**Records for this task**
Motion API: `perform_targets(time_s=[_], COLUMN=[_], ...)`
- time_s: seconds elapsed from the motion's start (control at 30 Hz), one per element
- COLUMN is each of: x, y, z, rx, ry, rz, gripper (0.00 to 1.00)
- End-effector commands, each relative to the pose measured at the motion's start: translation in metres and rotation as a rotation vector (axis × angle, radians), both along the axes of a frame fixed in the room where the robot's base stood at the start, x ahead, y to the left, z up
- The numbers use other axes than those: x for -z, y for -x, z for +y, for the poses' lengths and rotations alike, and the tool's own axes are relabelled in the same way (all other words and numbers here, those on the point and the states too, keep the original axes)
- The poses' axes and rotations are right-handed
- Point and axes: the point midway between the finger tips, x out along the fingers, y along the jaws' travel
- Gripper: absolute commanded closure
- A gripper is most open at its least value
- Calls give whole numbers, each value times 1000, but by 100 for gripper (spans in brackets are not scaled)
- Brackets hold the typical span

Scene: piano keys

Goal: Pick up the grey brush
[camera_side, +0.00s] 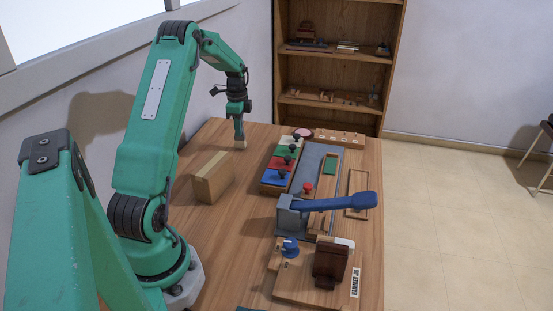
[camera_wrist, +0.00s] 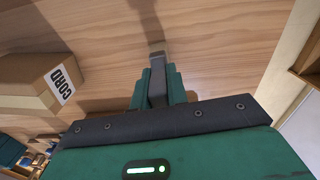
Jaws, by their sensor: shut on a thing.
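My gripper (camera_side: 238,106) points down over the far left part of the wooden table. It is shut on the grey brush (camera_side: 239,130), which hangs roughly upright below the jaws with a pale tip at its lower end. I cannot tell for sure whether the tip touches the table. In the wrist view the grey brush (camera_wrist: 157,88) lies between the two green fingers of my gripper (camera_wrist: 158,76), its far end reaching just past them. The part nearer the palm is hidden by the gripper body.
A cardboard box (camera_side: 211,180) stands left of centre on the table (camera_side: 235,225); its label reads CORD in the wrist view (camera_wrist: 60,85). A coloured board with black knobs (camera_side: 283,160), a blue-handled lever device (camera_side: 325,203) and a wooden block device (camera_side: 310,275) fill the right side.

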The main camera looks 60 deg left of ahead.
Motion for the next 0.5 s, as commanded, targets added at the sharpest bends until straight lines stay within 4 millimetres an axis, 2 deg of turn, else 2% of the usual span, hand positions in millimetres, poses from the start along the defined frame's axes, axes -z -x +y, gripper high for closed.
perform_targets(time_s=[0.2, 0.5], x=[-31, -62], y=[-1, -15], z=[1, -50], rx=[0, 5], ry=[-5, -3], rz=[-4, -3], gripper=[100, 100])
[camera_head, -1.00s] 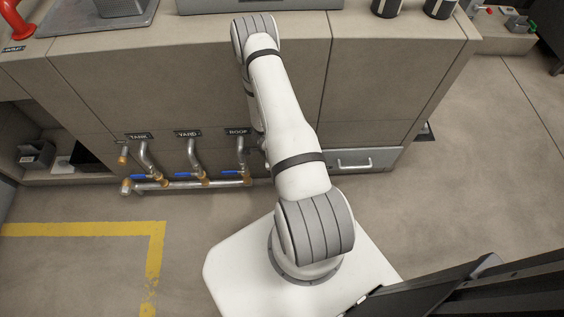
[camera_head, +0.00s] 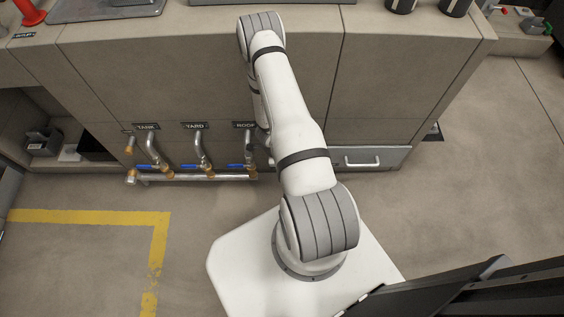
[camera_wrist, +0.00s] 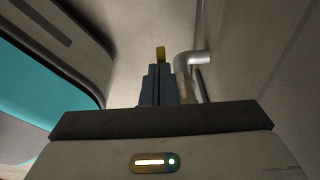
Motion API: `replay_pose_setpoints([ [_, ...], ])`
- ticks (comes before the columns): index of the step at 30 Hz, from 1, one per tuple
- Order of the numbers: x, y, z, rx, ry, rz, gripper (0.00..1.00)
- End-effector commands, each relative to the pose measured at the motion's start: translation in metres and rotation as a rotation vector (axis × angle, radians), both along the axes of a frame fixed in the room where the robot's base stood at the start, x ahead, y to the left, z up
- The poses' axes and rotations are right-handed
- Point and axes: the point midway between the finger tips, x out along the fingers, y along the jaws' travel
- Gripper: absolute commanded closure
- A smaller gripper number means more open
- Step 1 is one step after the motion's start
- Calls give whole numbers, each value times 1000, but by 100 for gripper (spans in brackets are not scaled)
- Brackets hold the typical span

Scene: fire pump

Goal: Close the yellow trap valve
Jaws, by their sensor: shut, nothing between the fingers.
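In the wrist view a small yellow piece (camera_wrist: 160,53), which looks like the end of the yellow trap valve's lever, shows just beyond my fingertips. My gripper (camera_wrist: 159,70) is shut with its dark fingers together and points at the yellow piece. I cannot tell whether they touch. A bent silver pipe (camera_wrist: 189,66) runs close to the right of the fingers. The rest of the valve is hidden behind them. In the head view my own arm hides the gripper and the yellow valve.
Several pipes with blue-handled valves (camera_head: 155,167) stand at the cabinet (camera_head: 200,75) front, left of my arm, under TANK, YARD and ROOF labels. A drawer with a handle (camera_head: 362,162) is to the right. Floor with a yellow line (camera_head: 90,216) is clear at front left.

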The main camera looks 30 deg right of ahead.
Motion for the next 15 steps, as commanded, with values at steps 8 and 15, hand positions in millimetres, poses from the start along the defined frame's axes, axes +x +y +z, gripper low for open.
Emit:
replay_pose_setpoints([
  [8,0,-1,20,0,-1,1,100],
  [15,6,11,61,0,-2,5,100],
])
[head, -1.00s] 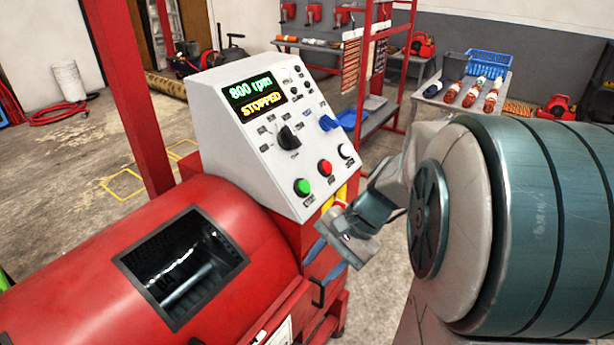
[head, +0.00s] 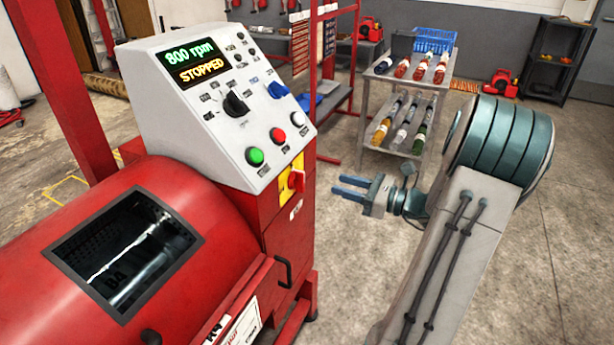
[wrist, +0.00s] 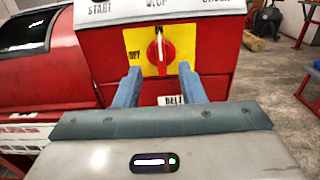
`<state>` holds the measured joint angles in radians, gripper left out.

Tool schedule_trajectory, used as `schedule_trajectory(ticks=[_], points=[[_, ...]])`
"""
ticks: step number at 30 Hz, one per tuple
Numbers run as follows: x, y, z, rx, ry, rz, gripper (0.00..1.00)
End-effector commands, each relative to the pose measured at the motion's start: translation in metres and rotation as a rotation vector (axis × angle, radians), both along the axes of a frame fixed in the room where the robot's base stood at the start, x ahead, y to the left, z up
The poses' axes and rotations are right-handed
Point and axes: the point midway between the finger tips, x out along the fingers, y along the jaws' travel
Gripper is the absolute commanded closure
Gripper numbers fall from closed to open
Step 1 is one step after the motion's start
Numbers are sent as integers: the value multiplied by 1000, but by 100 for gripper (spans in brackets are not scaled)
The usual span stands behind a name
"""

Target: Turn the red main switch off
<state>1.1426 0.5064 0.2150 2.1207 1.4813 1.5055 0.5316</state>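The red main switch (head: 296,181) is a red rotary knob on a yellow plate, on the side of the red machine below the control panel. In the wrist view the fingers (wrist: 159,68) are apart and empty, on either side below the knob.
The sloped control panel (head: 160,110) reads 800 rpm and STOPPED; its buttons overhang the switch. A black door handle (head: 283,272) juts out below the switch. A trolley (head: 400,145) with bottles stands behind my gripper. The floor (head: 345,270) between machine and arm is clear.

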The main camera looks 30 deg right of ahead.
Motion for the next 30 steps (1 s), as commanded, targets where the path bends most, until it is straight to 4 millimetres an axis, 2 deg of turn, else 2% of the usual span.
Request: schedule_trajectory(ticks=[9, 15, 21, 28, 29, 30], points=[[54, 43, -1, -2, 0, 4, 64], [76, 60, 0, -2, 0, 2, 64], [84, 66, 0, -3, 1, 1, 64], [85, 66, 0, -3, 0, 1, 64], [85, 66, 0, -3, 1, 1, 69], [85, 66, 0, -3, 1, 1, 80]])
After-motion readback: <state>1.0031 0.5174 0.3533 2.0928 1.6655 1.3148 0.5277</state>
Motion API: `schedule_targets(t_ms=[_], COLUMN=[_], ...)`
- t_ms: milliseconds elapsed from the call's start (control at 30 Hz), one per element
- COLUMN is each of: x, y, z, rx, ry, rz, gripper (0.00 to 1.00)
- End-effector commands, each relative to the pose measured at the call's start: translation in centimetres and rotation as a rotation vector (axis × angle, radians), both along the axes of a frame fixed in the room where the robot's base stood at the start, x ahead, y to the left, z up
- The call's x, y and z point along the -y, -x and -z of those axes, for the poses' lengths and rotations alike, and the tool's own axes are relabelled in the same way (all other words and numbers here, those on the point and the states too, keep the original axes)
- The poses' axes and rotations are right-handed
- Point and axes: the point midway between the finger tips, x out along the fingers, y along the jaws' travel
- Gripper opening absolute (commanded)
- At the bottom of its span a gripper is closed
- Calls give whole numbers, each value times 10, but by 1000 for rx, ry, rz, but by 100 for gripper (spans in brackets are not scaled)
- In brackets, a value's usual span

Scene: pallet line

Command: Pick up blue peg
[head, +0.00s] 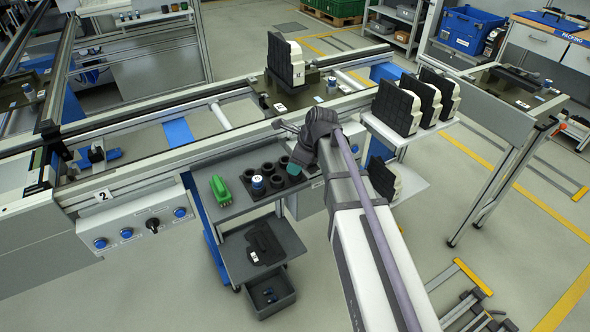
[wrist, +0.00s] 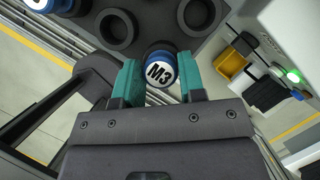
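In the wrist view a blue peg (wrist: 160,70) with a round white top marked M3 sits between the two teal fingers of my gripper (wrist: 161,76). Both fingers appear to touch its sides, so the gripper looks shut on it. The peg is by the near edge of the dark peg rack (wrist: 165,22); whether its lower end is in a socket is hidden. A second blue peg (wrist: 52,5) stands farther left in the rack, cut off by the frame. In the head view that other blue-and-white peg (head: 257,185) shows in the rack, while my arm covers the rack's right side.
Several empty black ring sockets (wrist: 117,28) surround the peg. A green part (head: 221,190) lies on the grey cart top, left of the rack. A dark part (head: 264,243) lies on the shelf below. Black-and-white housings (head: 397,107) stand on a shelf to the right.

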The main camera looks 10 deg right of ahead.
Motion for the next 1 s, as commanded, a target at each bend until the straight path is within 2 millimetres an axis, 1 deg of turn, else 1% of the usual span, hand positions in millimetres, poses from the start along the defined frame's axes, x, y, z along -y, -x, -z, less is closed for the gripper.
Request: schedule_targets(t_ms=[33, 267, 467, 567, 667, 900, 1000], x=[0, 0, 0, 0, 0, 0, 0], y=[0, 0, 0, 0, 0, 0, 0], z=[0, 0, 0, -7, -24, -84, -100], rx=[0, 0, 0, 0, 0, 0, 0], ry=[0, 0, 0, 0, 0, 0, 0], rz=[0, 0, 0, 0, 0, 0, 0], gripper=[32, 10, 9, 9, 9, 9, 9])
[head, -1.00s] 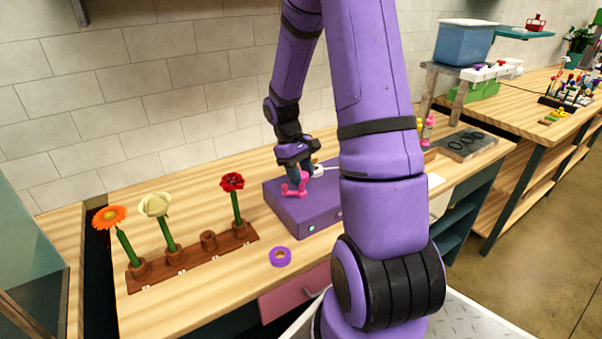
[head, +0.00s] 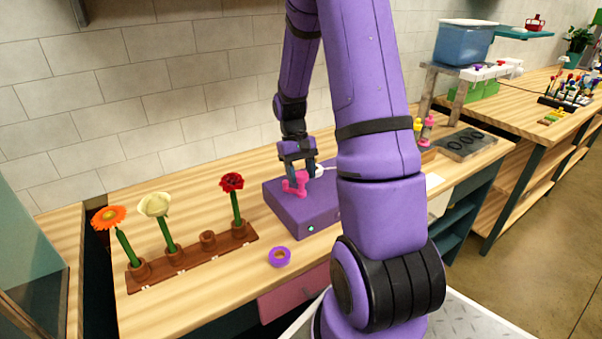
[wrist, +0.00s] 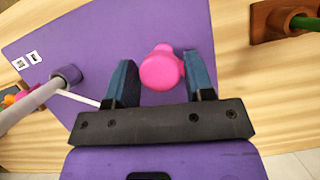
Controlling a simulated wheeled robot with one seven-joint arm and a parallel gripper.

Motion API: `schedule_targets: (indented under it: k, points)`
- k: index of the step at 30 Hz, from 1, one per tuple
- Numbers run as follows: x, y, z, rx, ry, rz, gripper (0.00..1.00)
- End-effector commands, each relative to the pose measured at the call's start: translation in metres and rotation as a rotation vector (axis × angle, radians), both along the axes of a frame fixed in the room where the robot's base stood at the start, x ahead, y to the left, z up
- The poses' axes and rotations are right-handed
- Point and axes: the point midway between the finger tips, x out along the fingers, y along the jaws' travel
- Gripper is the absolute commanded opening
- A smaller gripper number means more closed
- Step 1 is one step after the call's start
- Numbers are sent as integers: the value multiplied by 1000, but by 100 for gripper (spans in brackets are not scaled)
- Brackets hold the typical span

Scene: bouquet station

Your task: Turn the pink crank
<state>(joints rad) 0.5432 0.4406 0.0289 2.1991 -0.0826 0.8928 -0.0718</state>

**What to work on**
Collect every line above that contains the word "same".

**Task answer**
- The numbers use other axes than those: x for -z, y for -x, z for +y, for the poses' lengths and rotations alike, and the tool's own axes are relabelled in the same way (all other words and numbers here, those on the point and the states too, keep the original axes)
- The call's x, y and z point along the -y, -x and -z of those axes, for the poses' lengths and rotations alike, and the tool's own axes are relabelled in the same way (all other words and numbers here, those on the point and the states too, keep the original axes)

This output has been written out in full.